## Aim
Give the number of lines below that contain the word "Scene", and nothing else.

## Task input
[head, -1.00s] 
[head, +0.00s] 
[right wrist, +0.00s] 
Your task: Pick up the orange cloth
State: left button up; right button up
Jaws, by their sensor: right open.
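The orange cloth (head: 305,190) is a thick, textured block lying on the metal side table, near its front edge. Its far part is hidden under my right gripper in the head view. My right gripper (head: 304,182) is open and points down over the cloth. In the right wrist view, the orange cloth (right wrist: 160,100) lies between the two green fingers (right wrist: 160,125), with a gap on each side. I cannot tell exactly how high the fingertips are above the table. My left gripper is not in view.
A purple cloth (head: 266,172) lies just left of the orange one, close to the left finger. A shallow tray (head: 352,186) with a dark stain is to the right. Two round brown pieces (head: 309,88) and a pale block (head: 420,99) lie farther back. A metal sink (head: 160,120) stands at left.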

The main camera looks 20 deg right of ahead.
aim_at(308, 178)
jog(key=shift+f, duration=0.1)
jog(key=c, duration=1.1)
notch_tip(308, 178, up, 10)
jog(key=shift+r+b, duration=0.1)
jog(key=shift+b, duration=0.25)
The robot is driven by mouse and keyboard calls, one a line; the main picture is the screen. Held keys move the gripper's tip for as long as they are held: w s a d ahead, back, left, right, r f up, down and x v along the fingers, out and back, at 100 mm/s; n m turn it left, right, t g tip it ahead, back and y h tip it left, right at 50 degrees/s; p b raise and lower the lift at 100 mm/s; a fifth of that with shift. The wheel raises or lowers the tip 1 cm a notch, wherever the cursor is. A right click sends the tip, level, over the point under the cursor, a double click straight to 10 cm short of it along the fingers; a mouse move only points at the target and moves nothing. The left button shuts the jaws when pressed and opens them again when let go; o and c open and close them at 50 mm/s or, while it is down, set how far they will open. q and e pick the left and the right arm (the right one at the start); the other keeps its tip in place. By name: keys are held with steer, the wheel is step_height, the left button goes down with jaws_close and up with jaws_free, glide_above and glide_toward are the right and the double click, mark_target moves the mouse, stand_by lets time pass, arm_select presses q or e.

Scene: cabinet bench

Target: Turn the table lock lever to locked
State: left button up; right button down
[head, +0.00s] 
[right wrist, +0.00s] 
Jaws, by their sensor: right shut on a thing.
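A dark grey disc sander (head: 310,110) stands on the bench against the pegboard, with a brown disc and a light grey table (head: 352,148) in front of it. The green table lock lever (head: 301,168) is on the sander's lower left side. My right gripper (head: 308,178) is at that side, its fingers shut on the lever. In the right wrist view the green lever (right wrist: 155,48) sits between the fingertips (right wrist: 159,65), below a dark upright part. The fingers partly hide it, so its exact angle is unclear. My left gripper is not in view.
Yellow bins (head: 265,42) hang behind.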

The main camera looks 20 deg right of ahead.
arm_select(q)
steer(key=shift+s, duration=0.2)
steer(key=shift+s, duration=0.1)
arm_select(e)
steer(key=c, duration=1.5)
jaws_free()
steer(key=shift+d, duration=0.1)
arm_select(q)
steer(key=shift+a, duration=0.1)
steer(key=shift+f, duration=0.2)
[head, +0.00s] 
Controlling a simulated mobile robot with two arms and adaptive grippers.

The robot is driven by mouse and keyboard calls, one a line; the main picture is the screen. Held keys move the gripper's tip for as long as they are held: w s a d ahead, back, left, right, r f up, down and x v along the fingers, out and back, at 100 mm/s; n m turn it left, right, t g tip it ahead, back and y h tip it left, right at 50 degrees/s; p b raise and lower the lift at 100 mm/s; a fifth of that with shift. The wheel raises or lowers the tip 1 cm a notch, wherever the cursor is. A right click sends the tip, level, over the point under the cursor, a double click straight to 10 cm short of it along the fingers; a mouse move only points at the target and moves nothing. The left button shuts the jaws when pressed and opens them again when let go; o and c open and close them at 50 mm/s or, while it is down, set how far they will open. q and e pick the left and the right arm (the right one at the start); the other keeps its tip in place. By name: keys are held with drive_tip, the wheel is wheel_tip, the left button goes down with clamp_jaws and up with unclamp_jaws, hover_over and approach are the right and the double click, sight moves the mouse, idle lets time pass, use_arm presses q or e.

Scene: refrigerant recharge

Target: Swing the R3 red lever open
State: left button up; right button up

## Task answer
2